ところが,買ってまもなくオライリーから日本語版が再刊された. それほど時間をかけて読むつもりもなかったので,日本語版を読んだ. 感想はここに書いたとおりだが,開発途上国でこそ必須のツールになっているというのは刺激的だ.
(これはアマゾンに投稿したものではありません)
開発途上国にもひろがる fab! 日本にももっと必要では? ― Neil Gershenfeld 著 「Fab ― パーソナルコンピュータからパーソナルファブリケーションへ」
MIT で 「(ほぼ) なんでもつくる方法」 という講座をひらいている著者が,そこでの fab (ものづくり),そこからひろがった世界のあちこちでの fabについて書いた本だ. 最初に出版されたのは 2005 年だが,そのときは売れなかったのだろう. しかし,今回は日本でもブレークする条件はととのっている.
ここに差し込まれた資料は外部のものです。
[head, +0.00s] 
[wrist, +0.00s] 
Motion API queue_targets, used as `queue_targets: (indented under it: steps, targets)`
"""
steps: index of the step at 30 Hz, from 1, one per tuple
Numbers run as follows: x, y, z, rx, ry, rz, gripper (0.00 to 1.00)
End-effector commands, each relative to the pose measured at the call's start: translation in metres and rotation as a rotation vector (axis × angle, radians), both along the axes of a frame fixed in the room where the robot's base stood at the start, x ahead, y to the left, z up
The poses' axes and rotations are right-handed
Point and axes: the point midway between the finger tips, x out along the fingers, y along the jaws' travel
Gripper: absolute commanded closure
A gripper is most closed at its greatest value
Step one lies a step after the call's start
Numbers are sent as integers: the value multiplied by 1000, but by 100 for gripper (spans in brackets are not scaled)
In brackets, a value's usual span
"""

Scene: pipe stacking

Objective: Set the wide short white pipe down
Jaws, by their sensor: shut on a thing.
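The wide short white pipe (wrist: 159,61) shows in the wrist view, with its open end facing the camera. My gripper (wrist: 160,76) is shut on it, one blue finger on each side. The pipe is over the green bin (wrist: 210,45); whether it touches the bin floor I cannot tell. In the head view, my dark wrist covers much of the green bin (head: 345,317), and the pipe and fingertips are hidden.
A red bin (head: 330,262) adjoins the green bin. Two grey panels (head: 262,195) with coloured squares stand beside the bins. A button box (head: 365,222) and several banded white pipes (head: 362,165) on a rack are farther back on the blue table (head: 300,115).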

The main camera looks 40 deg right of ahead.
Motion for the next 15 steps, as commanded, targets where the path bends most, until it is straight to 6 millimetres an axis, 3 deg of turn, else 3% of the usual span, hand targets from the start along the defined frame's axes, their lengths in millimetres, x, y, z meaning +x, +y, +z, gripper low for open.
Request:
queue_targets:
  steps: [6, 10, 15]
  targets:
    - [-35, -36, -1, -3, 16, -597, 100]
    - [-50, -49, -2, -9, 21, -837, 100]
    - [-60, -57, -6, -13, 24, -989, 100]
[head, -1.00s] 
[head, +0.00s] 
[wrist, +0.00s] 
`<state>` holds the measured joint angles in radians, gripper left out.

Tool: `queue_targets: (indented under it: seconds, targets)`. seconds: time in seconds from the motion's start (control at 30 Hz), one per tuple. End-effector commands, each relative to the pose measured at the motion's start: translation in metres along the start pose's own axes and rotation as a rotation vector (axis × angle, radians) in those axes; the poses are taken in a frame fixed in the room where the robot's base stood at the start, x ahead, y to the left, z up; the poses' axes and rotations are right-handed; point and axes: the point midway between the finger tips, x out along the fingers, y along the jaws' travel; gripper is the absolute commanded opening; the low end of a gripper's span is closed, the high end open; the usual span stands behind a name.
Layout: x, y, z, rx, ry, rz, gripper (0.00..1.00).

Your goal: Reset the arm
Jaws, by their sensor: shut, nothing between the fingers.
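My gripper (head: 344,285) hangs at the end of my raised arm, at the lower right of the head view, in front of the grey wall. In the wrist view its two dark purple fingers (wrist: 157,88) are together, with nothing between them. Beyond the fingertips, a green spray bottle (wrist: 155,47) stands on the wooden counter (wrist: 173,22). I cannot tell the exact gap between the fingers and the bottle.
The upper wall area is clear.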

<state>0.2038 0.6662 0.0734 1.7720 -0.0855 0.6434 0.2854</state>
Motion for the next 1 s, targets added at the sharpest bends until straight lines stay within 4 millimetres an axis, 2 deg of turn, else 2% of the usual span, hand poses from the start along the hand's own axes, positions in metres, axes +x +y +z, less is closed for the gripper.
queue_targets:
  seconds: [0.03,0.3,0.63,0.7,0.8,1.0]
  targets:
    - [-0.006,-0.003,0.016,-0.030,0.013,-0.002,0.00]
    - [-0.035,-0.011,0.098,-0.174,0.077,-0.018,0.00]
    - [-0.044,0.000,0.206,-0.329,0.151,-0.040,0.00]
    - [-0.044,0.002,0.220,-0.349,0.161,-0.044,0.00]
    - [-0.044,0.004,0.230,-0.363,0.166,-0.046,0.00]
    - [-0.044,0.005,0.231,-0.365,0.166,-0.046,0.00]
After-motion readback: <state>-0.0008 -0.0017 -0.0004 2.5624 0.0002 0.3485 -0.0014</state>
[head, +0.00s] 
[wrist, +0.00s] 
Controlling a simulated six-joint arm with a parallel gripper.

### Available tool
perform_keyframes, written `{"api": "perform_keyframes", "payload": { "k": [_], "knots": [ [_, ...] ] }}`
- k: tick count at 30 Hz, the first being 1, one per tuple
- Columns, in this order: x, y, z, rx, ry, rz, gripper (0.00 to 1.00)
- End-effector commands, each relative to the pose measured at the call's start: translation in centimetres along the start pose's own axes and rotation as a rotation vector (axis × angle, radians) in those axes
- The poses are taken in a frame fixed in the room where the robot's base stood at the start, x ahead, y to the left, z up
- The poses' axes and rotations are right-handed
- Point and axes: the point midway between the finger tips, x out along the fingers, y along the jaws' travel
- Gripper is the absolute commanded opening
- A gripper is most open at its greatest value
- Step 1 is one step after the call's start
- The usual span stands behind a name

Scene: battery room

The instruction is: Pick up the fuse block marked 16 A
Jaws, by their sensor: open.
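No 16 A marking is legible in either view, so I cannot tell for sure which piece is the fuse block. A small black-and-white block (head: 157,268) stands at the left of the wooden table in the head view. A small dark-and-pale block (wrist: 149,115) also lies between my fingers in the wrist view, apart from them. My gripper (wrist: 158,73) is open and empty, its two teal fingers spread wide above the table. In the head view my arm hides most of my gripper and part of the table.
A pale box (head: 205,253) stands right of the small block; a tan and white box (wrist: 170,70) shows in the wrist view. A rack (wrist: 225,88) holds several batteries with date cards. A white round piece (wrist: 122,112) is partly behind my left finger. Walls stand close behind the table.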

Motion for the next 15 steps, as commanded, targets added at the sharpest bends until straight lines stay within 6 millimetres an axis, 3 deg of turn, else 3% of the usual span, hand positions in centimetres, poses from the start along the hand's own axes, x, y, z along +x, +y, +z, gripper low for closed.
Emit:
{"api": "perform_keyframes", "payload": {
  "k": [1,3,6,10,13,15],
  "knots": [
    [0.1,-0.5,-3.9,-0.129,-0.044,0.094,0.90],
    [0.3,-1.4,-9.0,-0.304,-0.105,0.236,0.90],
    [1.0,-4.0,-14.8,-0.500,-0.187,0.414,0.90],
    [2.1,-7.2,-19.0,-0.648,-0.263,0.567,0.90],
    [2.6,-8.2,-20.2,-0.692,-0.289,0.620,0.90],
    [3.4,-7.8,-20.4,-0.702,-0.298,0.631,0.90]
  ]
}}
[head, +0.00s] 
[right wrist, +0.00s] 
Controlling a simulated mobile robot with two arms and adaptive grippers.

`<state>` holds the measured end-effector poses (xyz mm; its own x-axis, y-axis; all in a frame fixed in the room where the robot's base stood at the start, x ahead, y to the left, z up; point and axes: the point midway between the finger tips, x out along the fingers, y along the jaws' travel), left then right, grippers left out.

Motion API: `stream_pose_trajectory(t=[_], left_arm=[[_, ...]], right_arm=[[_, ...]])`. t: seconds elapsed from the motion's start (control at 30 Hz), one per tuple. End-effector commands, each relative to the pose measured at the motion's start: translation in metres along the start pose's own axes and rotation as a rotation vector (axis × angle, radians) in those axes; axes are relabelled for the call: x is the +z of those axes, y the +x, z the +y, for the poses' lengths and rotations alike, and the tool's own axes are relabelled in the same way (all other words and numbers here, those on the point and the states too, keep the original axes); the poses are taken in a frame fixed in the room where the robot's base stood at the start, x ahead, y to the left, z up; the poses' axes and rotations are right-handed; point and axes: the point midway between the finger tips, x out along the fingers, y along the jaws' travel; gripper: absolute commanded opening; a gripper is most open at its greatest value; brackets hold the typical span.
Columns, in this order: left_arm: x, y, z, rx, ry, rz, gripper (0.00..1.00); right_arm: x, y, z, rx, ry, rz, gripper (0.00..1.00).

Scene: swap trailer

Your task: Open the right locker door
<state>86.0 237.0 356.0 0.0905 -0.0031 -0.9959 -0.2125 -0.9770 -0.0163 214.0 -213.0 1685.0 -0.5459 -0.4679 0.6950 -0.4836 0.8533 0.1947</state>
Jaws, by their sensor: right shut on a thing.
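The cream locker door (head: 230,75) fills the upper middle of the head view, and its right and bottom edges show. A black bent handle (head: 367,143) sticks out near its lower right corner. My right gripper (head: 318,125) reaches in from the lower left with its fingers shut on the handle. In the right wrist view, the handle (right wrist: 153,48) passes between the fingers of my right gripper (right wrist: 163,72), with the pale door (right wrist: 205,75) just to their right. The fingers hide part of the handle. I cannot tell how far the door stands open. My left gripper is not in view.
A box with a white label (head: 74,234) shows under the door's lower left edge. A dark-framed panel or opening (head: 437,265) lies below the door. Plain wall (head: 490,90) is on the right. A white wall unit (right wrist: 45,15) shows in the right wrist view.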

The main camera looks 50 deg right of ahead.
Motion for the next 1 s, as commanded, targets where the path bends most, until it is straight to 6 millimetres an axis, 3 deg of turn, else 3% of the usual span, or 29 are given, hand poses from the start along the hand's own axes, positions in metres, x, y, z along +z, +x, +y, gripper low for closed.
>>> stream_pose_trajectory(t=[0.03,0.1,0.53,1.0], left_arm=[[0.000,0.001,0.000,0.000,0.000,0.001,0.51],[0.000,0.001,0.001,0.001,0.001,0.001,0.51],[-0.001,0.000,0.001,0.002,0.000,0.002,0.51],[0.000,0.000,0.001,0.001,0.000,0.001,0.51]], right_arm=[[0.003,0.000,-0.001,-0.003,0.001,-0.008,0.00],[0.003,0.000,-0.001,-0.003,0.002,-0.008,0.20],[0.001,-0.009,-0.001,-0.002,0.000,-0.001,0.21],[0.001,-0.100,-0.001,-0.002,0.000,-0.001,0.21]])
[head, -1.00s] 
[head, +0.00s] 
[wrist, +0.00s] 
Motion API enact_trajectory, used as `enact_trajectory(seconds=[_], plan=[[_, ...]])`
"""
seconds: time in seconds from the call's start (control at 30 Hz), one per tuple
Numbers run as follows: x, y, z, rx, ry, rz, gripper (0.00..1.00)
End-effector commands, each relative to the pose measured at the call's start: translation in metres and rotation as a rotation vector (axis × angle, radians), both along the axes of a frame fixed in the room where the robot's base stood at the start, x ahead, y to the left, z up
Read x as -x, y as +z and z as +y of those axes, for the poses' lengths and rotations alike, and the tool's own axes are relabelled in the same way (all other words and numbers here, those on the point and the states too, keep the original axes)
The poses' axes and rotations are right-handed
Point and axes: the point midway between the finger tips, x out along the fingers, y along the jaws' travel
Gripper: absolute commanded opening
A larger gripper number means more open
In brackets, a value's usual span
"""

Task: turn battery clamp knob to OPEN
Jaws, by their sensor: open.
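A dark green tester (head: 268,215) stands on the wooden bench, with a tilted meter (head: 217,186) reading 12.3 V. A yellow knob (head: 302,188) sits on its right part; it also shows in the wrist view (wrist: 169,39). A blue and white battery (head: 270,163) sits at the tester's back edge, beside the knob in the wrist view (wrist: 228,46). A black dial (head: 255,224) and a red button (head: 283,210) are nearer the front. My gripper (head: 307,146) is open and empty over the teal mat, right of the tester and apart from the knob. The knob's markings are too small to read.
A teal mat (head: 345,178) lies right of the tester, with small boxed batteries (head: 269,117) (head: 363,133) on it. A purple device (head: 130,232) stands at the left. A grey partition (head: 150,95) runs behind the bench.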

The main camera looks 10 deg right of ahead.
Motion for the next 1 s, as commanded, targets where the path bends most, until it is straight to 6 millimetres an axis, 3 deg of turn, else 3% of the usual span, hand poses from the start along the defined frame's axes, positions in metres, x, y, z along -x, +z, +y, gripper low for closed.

開発途上国でおこっている問題を解決するには従来のものづくりの方法ではうまく対処できず,そういう場所でこそ fab の必要性がたかいという. また,その方法がすぐに吸収され発展させられていく様子がえがかれている. 日本では 3 か所に FabLab があるとはいえ,まだ普及していない. しかし,これから強力な手段になるのではないだろうか.
評価: ★★★☆☆
ややふるくて特徴的なつかいかたがわからないが,参考になる点はある ― 日経ものづくり, ローランドディー ジー 編 「3D ものづくり 製造業勝利への道 ― 成功企業の導入奮戦記とノウハウ」
3D CAD や 3D CAM とそれらをいちはやく導入した企業を取材したものだ. 出版されてから 8 年たっているが,この世界を知らないひとにとっては,いまでも参考になるとかんがえられる. ただし,企業紹介について書かれていることはとにかくはやく導入したことであり,それほど特徴的なつかいかたをしているようにはみえない. いま読んで不満なのはこういう特徴的な部分がわからないことだ.
評価: ★★★☆☆
テクノ手芸のおもしろさが十分にはつたわってこない ― テクノ手芸部 著 「テクノ手芸」
手芸と電子回路をくみあわせて,ひとや環境に反応してひかったり,うごいたりする作品をつくっている. 3 つの章からなっていて,イントロダクション,「テクノ」 とはいえない入門作品のつくりかた,そして 3 章が本命の,Arduino などをつかった作品のつくりかたを紹介している.
ところが,なぜか 2 章までがカラー印刷されていて,3 章は 2 色印刷だ. 作品そのものはそれなりにおもしろいが,完成品の写真は本の最初の部分をみる必要がある. その写真もあまり魅力的にはうつっていない. もっとテクノ手芸のおもしろさをひきだしてもらいたいものだ.